Here’s the fun part: Many of those January 6ers are now seeking refunds for the restitution they were required to pay. Some have been successful, in part because the DOJ hasn’t put up any opposition. In fact, according to my sources, the federal government is encouraging them to seek reimbursement—at the direction of insurrectionist attorney-turned-senior DOJ official Ed Martin.
Those sources also tell me some at DOJ are also encouraging January 6ers to seek reimbursement of attorney’s fees under the Hyde Amendment. Many of the rioters hired private attorneys with funding from MAGA nonprofits. This raises the possibility that, if successful, these taxpayer-funded reimbursements could go back to MAGA advocacy groups.
And it apparently won’t end with attorneys fees. Some January 6ers are now demanding “reparations” similar to the compensation paid out to exonerees. While there’s some evidence that some of these people may have been overcharged, none were treated differently than anyone else in the federal system. And most of them were, in fact, guilty. Rather famously, many of them documented their own crimes.
An attorney for several insurrectionists has pushed for the DOJ to establish a “reparations fund” and a panel to determine which of them should be eligible for damages above and beyond attorney fees. The same lawyer said he believes that Martin is championing this idea within DOJ. But they may not even need Martin. Trump himself has also said he’s open to the idea of a reparations fund for January 6ers.
If any January 6er cited Trump’s pardon as proof of their innocence in a claim seeking damages—despite having documented their crimes on social media—they’d be laughed out of court. But they may not need to go to court. If the DOJ decides to support the idea of reparations, I’m not sure there’s much to be done about it.
The most innocuous explanation for all of this is that Trump wants to reward his supporters for their loyalty. The more sinister explanation is that he wants to keep them grateful in case he needs them again.
On November 17, journalist Amanda Moore broke a story for The Intercept that somehow manages to capture all of this madness in a single headline:
Pardoned Capitol Rioter Tried to Hush Child Sex Victim With Promise of Jan. 6 Reparation Money, Police Say
But it gets worse. (I promise, that’s the last one.)
This brings me to the Republicans’ most recent example of shameless, nakedly corrupt self-dealing: Republican senators tucked a provision into the bill to reopen the government that would allow any senator whose phone records were obtained by Jack Smith to sue the federal government—for $1 million per phone.
It appears that eight senators would be authorized to sue.
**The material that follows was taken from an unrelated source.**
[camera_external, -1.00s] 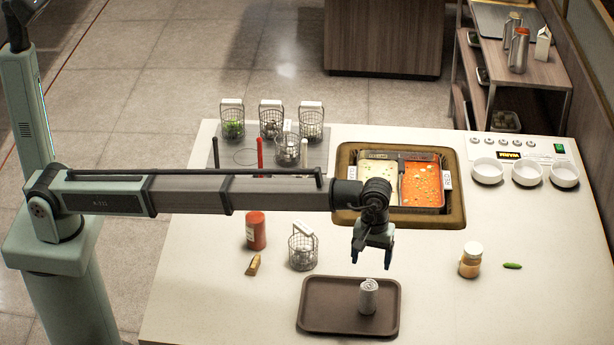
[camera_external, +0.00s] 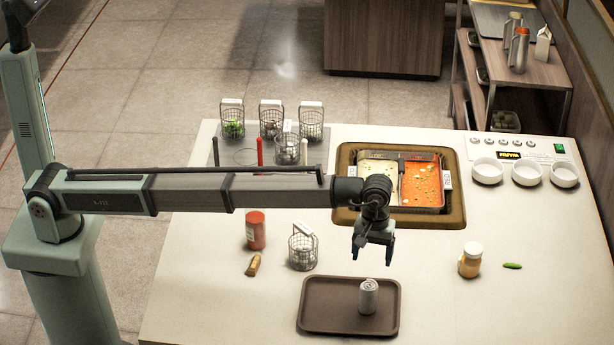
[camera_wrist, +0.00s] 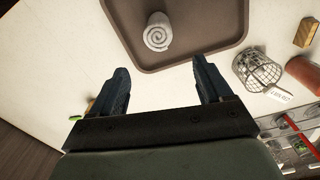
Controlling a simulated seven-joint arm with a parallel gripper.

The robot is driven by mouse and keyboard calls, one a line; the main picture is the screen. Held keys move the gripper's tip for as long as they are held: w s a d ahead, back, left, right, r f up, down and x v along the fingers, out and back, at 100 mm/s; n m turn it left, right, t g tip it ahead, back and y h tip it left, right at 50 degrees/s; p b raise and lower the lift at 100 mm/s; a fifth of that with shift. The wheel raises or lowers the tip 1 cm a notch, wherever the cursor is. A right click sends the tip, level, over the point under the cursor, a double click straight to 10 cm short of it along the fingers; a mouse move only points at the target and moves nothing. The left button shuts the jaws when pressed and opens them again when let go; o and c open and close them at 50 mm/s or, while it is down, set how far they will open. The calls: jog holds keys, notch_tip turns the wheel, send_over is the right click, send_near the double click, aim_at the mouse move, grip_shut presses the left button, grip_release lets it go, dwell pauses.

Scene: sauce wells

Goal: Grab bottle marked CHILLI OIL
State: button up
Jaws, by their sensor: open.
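A red bottle (camera_external: 256,231) stands upright on the counter left of the wire basket. It also shows at the right edge of the wrist view (camera_wrist: 304,74). A small jar (camera_external: 469,263) with tan contents and a pale lid stands on the right part of the counter. I cannot read a CHILLI OIL label on either one. My gripper (camera_external: 373,252) is open and empty above the counter, just behind the brown tray, between the red bottle and the jar. Both its fingers (camera_wrist: 162,70) show in the wrist view with nothing between them.
The brown tray (camera_external: 325,318) carries a rolled white towel (camera_external: 368,297). A wire basket (camera_external: 302,250) and a brown block (camera_external: 253,265) are near the red bottle. A green pepper (camera_external: 512,266) lies by the jar. Sauce wells (camera_external: 424,186) lie behind my arm. The front right counter is clear.

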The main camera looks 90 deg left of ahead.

To be clear, Smith did not bug these senators’ phones. With a judge’s authorization, he obtained a record of their ingoing and outgoing calls around January 6, 2021. That’s not only perfectly legal, it’s routine in criminal investigations.
Incredibly, the language in the bill applies only to these eight senators. It doesn’t even apply to House members whose records Smith also obtained. At root, the bill seeks to authorize eight of the most powerful people in the world to pay themselves $1 million or more from the US Treasury.
The senators snuck this provision into the funding bill because it opens courthouse doors that would be closed to anyone else. Even if Jack Smith had, say, illegally broken into these senators’ homes and held their families at gunpoint, it is, again, almost impossible to sue a federal prosecutor. In short, these are very special boys and girls who want very special rules for themselves.
Here’s the thing: If Smith had truly violated their constitutional rights there might be a wisp of a chance that these senators might empathize with others who have been wronged and change the law. (I know, I know. But I wrote a wisp of a chance—and by “wisp” I mean ethereal and vaporous, like Tommy Tuberville’s intellect, or Josh Hawley’s courage.)
But these senators know that what Smith did was perfectly legal. So they changed the federal law only to benefit the eight of them—and only for this specific reason.
Oh, and one other thing: Most people only get a year to file their civil rights lawsuits. The senators made their special law retroactive to 2022.
After public backlash, including from some of their House colleagues who were presumably angry that they weren’t cut in on the action, a few of the eight senators have since publicly stated that they don’t plan to take advantage of the provision.
That’s great, I guess. Sorry you got caught! But if they hadn’t intended to help themselves to $1 million in taxpayer funding, they wouldn’t have stuck in the provision and voted for it in the first place. (Note: Some coverage claims the amount is $500,000, but the language allows them to sue for damages at two stages in the charging process.) Only Sen. Lindsey Graham said he definitely plans to sue. Which is extremely Lindsey Graham of him.
This week, the House passed a bill to repeal the authorization. But because the original bill containing the authorization is now law, the bill to repeal it must pass the Senate as well. And as we all know, a single senator can block legislation. And sure enough, a single senator is now blocking the body from voting on a bill that would keep him from helping himself to at least $1 million in free money from taxpayers.

As we continue to see the barrage of videos showing Border Patrol and ICE agents brutalizing undocumented people and US citizens alike, someone inevitably responds that they can’t wait for the victims to sue the agents for everything they have. Those lawsuits just aren’t going to happen. Those cops have been “unleashed” to terrorize as they please. And just in case any of them mistakenly believe that they should show some restraint, Stephen Miller has assured them that they have “immunity.”
Meanwhile, if you’re Donald Trump or one of his supporters, you get to crime with impunity knowing that anyone who attempts to hold you accountable for your criming will be punished.
As with most things MAGA, it’s tempting to say this is all baldly hypocritical. But it really isn’t. Hypocrisy would mean that Republicans are willing to violate their core principles when convenient. But the party really only has one core principle now: Everything the government does must either benefit Donald Trump and his allies or punish his enemies. And Republicans are more devoted to this single principle than either major party has been devoted to anything in my lifetime.
That isn’t hypocrisy. It’s a cult of personality—and the cult leader happens to be the president of the United States.